Short problem ->
Only the lines from the line containing "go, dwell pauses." to the line containing "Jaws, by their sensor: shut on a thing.", with both of those lines, are to be repeated exactly. Leave the images out.

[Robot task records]

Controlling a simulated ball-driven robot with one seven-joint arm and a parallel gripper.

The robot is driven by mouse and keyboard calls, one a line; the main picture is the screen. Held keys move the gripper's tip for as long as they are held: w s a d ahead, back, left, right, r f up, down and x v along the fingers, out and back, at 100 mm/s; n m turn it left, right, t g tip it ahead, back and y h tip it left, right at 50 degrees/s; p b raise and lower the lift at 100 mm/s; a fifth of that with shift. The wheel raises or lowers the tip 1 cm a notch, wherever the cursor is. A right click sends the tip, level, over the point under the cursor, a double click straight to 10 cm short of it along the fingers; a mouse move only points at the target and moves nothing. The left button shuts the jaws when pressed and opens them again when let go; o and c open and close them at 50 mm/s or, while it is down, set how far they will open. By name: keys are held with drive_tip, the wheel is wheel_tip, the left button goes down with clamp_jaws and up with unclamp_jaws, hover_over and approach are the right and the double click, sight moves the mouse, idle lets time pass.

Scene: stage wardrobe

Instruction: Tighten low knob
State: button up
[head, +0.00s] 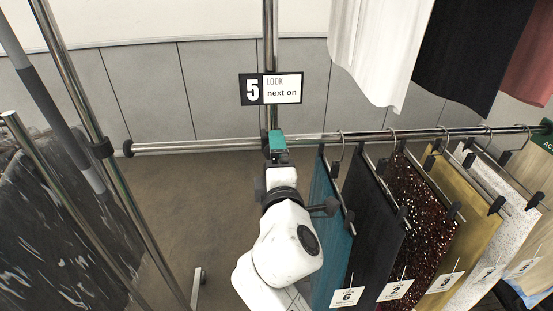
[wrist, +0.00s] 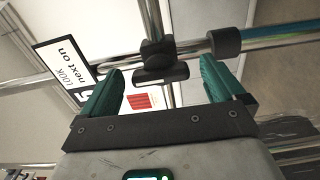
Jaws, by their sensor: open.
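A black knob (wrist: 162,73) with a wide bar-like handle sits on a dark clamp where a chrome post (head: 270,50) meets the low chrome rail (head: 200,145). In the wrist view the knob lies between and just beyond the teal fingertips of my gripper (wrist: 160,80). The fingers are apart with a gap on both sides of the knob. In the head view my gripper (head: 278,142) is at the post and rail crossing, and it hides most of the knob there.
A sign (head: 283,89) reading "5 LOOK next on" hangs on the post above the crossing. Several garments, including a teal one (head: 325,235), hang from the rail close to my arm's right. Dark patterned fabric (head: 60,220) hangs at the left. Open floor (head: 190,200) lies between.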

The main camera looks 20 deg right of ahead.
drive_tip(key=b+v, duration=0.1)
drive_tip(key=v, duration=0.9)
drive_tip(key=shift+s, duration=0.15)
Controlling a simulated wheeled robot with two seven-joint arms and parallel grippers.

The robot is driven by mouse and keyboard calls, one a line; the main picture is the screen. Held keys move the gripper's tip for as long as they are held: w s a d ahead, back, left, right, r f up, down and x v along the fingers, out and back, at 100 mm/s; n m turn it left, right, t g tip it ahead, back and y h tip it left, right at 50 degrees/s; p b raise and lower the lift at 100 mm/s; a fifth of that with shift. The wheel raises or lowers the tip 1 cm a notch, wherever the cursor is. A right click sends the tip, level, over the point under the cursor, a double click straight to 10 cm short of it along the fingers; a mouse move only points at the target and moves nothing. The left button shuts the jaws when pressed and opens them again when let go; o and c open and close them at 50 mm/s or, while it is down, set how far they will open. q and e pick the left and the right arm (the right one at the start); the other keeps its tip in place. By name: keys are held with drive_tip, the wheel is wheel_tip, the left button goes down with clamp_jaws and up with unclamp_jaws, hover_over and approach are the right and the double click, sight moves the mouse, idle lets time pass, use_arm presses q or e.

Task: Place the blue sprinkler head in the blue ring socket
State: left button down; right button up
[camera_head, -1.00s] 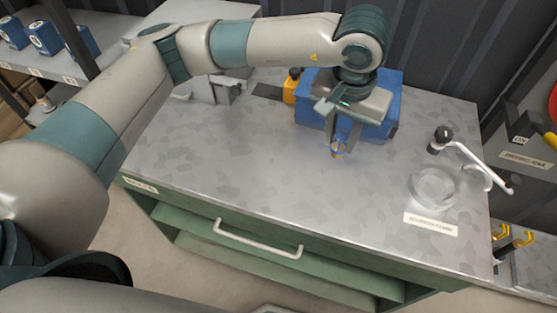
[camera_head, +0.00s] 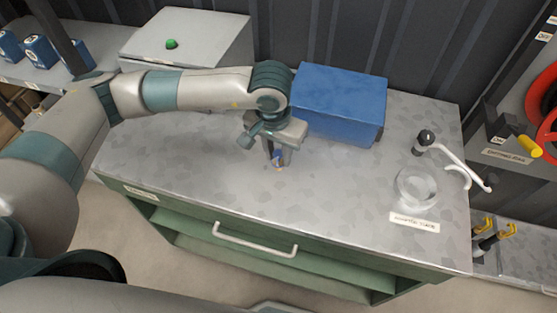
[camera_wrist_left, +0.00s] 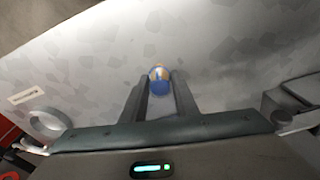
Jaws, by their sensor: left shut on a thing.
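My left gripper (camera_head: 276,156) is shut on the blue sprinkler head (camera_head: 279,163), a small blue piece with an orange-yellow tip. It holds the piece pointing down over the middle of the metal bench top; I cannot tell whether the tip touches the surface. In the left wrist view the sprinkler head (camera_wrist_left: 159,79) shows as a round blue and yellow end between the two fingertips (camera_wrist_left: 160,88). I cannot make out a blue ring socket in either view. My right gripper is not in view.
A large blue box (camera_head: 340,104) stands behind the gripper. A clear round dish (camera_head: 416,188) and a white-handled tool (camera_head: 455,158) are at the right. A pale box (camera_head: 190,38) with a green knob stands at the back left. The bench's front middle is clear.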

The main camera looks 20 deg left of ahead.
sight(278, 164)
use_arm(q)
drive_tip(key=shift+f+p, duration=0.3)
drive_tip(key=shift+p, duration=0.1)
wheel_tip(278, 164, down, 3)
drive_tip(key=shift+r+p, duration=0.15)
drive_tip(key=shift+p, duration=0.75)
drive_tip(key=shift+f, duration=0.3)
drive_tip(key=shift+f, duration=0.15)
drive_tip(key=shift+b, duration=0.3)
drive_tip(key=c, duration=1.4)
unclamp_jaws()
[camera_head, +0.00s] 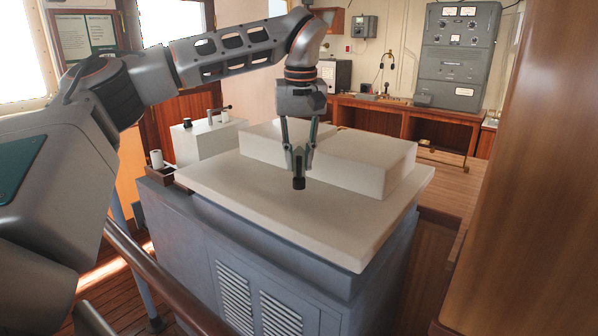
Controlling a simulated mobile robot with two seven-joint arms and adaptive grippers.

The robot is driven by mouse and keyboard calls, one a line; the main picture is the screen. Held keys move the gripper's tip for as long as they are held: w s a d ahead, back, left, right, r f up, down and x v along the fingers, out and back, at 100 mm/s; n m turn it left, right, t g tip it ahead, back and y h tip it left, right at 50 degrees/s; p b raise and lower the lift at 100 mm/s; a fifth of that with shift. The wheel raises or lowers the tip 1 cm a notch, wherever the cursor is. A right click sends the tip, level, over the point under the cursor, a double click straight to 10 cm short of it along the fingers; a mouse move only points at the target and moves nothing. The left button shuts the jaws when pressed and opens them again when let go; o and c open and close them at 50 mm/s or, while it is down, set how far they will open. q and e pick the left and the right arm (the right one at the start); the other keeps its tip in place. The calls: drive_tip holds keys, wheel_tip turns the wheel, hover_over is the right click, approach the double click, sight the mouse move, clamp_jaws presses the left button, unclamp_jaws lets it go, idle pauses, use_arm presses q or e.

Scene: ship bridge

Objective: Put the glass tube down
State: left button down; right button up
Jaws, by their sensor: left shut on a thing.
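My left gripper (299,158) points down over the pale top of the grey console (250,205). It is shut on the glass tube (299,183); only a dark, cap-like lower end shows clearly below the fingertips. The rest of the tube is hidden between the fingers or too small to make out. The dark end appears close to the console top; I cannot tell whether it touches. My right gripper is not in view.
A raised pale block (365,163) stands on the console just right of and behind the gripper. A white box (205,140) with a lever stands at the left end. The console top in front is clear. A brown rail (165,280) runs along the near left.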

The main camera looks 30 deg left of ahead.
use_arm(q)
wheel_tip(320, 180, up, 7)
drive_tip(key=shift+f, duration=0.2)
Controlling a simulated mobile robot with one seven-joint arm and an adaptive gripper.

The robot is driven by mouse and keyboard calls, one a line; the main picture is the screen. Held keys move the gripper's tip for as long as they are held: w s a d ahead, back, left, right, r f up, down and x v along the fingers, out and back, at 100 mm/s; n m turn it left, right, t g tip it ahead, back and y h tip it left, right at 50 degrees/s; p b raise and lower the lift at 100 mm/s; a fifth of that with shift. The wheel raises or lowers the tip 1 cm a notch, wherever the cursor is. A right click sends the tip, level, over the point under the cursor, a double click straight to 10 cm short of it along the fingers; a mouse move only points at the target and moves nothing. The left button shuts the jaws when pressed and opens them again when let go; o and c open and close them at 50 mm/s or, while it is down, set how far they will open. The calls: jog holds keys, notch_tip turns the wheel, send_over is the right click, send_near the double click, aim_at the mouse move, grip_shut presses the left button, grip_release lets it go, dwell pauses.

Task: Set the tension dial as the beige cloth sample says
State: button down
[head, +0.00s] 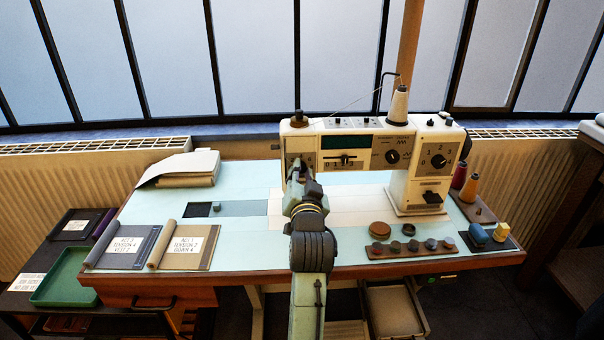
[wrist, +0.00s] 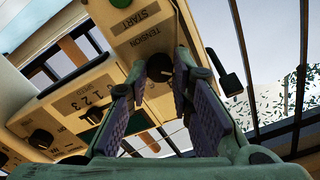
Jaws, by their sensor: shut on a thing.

==

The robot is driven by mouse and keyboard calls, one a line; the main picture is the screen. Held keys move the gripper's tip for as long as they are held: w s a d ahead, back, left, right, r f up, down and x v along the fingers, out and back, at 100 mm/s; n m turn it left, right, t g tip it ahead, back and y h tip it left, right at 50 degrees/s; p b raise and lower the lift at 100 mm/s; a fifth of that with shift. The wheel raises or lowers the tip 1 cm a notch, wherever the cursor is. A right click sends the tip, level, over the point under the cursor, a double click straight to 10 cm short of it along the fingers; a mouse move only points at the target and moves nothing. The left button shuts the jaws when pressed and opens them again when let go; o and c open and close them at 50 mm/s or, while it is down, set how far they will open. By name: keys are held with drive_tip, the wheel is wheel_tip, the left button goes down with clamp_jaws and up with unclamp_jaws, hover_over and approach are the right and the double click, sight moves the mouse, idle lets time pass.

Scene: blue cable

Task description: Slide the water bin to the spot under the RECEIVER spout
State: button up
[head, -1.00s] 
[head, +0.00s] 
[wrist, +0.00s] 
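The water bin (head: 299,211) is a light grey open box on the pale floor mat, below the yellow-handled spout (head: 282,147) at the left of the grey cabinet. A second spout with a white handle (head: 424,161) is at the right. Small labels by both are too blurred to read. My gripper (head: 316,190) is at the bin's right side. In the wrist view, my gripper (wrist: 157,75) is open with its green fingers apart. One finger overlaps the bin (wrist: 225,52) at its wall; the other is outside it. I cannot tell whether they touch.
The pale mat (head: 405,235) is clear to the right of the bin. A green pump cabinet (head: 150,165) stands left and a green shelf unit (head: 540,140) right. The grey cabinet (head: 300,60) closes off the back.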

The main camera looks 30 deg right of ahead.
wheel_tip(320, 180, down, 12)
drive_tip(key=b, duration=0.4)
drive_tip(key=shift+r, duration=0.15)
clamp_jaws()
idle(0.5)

Task answer ->
The robot is driven by mouse and keyboard calls, one a line; the main picture is the screen. Held keys move the gripper's tip for as long as they are held: w s a d ahead, back, left, right, r f up, down and x v along the fingers, out and back, at 100 mm/s; n m turn it left, right, t g tip it ahead, back and y h tip it left, right at 50 degrees/s; p b raise and lower the lift at 100 mm/s; a fifth of that with shift. The wheel raises or lowers the tip 1 cm a notch, wherever the cursor is. A right click sends the tip, level, over the point under the cursor, a double click straight to 10 cm short of it along the fingers; a mouse move only points at the target and moves nothing. The left button shuts the jaws when pressed and opens them again when let go; o and c open and close them at 50 mm/s or, while it is down, set how far they will open. The calls: jog holds keys, notch_tip turns the wheel, send_over is the right click, send_near the double click, aim_at the mouse move, grip_shut presses the left button, grip_release lets it go, dwell pauses.

Task: Set the tension dial as the beige cloth sample says
State: button down
[head, +0.00s] 
[wrist, +0.00s] 
Jaws, by their sensor: shut on a thing.

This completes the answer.